--- Stored records ---
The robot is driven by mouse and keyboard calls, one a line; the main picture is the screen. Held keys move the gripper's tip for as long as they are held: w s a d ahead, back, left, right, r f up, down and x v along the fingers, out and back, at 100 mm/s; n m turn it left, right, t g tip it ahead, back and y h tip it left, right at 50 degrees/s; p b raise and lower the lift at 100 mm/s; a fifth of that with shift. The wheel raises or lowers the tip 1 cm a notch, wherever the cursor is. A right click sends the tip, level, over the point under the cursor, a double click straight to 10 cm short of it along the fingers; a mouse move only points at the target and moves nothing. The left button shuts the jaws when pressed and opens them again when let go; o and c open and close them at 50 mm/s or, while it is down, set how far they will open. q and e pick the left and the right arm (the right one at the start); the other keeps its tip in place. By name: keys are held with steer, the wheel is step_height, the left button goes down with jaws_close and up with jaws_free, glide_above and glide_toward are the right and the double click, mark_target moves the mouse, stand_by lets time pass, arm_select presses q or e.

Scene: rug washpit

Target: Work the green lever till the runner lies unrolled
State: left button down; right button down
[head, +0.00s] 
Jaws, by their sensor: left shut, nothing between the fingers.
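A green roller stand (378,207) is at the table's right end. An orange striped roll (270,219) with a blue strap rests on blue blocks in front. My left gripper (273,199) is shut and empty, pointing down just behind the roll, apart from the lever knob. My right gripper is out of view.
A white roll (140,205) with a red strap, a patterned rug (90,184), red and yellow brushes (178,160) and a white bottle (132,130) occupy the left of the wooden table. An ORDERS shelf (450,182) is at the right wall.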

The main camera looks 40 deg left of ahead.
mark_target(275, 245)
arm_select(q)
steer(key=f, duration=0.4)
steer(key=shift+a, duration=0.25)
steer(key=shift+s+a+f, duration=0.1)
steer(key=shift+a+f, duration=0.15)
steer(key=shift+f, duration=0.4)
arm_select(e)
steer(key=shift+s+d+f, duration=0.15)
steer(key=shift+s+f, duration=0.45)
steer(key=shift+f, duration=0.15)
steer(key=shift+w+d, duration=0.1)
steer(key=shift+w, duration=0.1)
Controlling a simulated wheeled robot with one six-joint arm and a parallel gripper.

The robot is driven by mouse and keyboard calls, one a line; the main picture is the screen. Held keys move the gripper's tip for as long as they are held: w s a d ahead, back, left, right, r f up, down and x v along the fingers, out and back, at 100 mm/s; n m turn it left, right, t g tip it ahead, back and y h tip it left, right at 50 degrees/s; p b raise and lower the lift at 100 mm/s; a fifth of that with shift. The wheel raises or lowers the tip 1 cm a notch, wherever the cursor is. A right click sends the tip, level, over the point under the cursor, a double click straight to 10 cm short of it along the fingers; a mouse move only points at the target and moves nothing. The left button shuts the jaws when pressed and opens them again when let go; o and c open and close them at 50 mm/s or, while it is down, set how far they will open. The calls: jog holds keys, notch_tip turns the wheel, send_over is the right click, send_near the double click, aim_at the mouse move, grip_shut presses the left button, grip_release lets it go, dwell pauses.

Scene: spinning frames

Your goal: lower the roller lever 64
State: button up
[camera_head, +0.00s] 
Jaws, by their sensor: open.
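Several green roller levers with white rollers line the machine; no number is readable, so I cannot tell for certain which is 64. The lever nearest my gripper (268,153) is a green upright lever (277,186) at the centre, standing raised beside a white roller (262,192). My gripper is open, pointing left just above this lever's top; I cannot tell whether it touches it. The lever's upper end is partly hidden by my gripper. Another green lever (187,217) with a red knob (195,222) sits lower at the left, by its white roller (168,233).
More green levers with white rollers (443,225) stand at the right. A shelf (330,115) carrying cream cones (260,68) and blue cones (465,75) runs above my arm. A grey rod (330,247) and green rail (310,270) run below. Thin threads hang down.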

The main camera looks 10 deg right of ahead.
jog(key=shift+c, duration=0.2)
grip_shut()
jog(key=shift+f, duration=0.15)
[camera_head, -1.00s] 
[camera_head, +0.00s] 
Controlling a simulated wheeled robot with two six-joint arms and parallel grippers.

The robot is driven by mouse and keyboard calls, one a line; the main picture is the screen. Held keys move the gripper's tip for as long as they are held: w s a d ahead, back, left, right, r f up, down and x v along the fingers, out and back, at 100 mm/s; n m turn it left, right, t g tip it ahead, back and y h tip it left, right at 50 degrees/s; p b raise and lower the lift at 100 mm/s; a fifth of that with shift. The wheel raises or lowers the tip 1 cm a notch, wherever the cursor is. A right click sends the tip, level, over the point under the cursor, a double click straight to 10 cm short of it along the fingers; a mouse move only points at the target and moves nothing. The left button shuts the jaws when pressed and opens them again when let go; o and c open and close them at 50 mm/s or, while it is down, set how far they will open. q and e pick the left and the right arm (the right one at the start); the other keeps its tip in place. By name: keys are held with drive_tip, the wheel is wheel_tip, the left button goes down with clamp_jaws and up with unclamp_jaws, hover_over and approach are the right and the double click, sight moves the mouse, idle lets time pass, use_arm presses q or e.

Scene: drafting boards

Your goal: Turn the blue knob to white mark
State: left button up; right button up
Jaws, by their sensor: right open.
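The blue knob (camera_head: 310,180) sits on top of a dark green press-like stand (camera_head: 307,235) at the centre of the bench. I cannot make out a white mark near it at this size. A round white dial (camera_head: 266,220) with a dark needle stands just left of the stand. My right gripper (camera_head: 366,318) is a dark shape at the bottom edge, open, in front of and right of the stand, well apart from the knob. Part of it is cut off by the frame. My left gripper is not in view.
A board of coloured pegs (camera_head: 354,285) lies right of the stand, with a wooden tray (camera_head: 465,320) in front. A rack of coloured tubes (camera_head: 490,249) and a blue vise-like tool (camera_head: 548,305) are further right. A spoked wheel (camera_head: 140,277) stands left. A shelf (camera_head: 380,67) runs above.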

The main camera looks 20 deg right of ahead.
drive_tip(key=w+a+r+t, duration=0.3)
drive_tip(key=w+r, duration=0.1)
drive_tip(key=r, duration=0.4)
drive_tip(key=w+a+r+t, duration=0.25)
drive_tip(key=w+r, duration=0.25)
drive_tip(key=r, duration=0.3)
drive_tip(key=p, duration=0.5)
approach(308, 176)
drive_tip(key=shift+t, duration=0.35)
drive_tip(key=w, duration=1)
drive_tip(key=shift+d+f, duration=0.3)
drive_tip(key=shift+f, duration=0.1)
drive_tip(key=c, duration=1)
---
All of the data shown above must be copied exactly.

**Written answer**
The robot is driven by mouse and keyboard calls, one a line; the main picture is the screen. Held keys move the gripper's tip for as long as they are held: w s a d ahead, back, left, right, r f up, down and x v along the fingers, out and back, at 100 mm/s; n m turn it left, right, t g tip it ahead, back and y h tip it left, right at 50 degrees/s; p b raise and lower the lift at 100 mm/s; a fifth of that with shift. The wheel raises or lowers the tip 1 cm a notch, wherever the cursor is. A right click sends the tip, level, over the point under the cursor, a double click straight to 10 cm short of it along the fingers; a mouse move only points at the target and moves nothing. The left button shuts the jaws when pressed and opens them again when let go; o and c open and close them at 50 mm/s or, while it is down, set how far they will open. q and e pick the left and the right arm (the right one at the start); the other keeps its tip in place. By name: keys are held with steer, the wheel is step_height, the left button goes down with jaws_close and up with jaws_free, glide_above and glide_toward are the right and the double click, mark_target moves the mouse, stand_by lets time pass, arm_select presses q or e.

Scene: rug washpit

Target: Work the green lever till the runner lies unrolled
State: left button down; right button down
[head, +0.00s] 
Jaws, by their sensor: left shut, nothing between the fingers.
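A green roller stand (378,207) is at the table's right end. An orange striped roll (270,219) with a blue strap rests on blue blocks in front. My left gripper (273,199) is shut and empty, pointing down just behind the roll, apart from the lever knob. My right gripper is out of view.
A white roll (140,205) with a red strap, a patterned rug (90,184), red and yellow brushes (178,160) and a white bottle (132,130) occupy the left of the wooden table. An ORDERS shelf (450,182) is at the right wall.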

The main camera looks 40 deg left of ahead.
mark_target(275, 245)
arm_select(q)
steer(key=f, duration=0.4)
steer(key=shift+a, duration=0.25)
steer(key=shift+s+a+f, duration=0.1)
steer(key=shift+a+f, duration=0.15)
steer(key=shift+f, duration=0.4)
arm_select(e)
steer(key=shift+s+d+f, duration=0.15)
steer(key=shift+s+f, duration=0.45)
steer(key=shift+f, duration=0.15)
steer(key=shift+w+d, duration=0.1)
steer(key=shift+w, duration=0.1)
Controlling a simulated wheeled robot with one six-joint arm and a parallel gripper.

The robot is driven by mouse and keyboard calls, one a line; the main picture is the screen. Held keys move the gripper's tip for as long as they are held: w s a d ahead, back, left, right, r f up, down and x v along the fingers, out and back, at 100 mm/s; n m turn it left, right, t g tip it ahead, back and y h tip it left, right at 50 degrees/s; p b raise and lower the lift at 100 mm/s; a fifth of that with shift. The wheel raises or lowers the tip 1 cm a notch, wherever the cursor is. A right click sends the tip, level, over the point under the cursor, a double click straight to 10 cm short of it along the fingers; a mouse move only points at the target and moves nothing. The left button shuts the jaws when pressed and opens them again when let go; o and c open and close them at 50 mm/s or, while it is down, set how far they will open. The calls: jog holds keys, notch_tip turns the wheel, send_over is the right click, send_near the double click, aim_at the mouse move, grip_shut presses the left button, grip_release lets it go, dwell pauses.

Scene: spinning frames

Your goal: lower the roller lever 64
State: button up
[camera_head, +0.00s] 
Jaws, by their sensor: open.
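Several green roller levers with white rollers line the machine; no number is readable, so I cannot tell for certain which is 64. The lever nearest my gripper (268,153) is a green upright lever (277,186) at the centre, standing raised beside a white roller (262,192). My gripper is open, pointing left just above this lever's top; I cannot tell whether it touches it. The lever's upper end is partly hidden by my gripper. Another green lever (187,217) with a red knob (195,222) sits lower at the left, by its white roller (168,233).
More green levers with white rollers (443,225) stand at the right. A shelf (330,115) carrying cream cones (260,68) and blue cones (465,75) runs above my arm. A grey rod (330,247) and green rail (310,270) run below. Thin threads hang down.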

The main camera looks 10 deg right of ahead.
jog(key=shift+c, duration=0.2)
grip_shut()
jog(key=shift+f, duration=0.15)
[camera_head, -1.00s] 
[camera_head, +0.00s] 
Controlling a simulated wheeled robot with two six-joint arms and parallel grippers.

The robot is driven by mouse and keyboard calls, one a line; the main picture is the screen. Held keys move the gripper's tip for as long as they are held: w s a d ahead, back, left, right, r f up, down and x v along the fingers, out and back, at 100 mm/s; n m turn it left, right, t g tip it ahead, back and y h tip it left, right at 50 degrees/s; p b raise and lower the lift at 100 mm/s; a fifth of that with shift. The wheel raises or lowers the tip 1 cm a notch, wherever the cursor is. A right click sends the tip, level, over the point under the cursor, a double click straight to 10 cm short of it along the fingers; a mouse move only points at the target and moves nothing. The left button shuts the jaws when pressed and opens them again when let go; o and c open and close them at 50 mm/s or, while it is down, set how far they will open. q and e pick the left and the right arm (the right one at the start); the other keeps its tip in place. By name: keys are held with drive_tip, the wheel is wheel_tip, the left button goes down with clamp_jaws and up with unclamp_jaws, hover_over and approach are the right and the double click, sight moves the mouse, idle lets time pass, use_arm presses q or e.

Scene: drafting boards

Your goal: Turn the blue knob to white mark
State: left button up; right button up
Jaws, by their sensor: right open.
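The blue knob (camera_head: 310,180) sits on top of a dark green press-like stand (camera_head: 307,235) at the centre of the bench. I cannot make out a white mark near it at this size. A round white dial (camera_head: 266,220) with a dark needle stands just left of the stand. My right gripper (camera_head: 366,318) is a dark shape at the bottom edge, open, in front of and right of the stand, well apart from the knob. Part of it is cut off by the frame. My left gripper is not in view.
A board of coloured pegs (camera_head: 354,285) lies right of the stand, with a wooden tray (camera_head: 465,320) in front. A rack of coloured tubes (camera_head: 490,249) and a blue vise-like tool (camera_head: 548,305) are further right. A spoked wheel (camera_head: 140,277) stands left. A shelf (camera_head: 380,67) runs above.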

The main camera looks 20 deg right of ahead.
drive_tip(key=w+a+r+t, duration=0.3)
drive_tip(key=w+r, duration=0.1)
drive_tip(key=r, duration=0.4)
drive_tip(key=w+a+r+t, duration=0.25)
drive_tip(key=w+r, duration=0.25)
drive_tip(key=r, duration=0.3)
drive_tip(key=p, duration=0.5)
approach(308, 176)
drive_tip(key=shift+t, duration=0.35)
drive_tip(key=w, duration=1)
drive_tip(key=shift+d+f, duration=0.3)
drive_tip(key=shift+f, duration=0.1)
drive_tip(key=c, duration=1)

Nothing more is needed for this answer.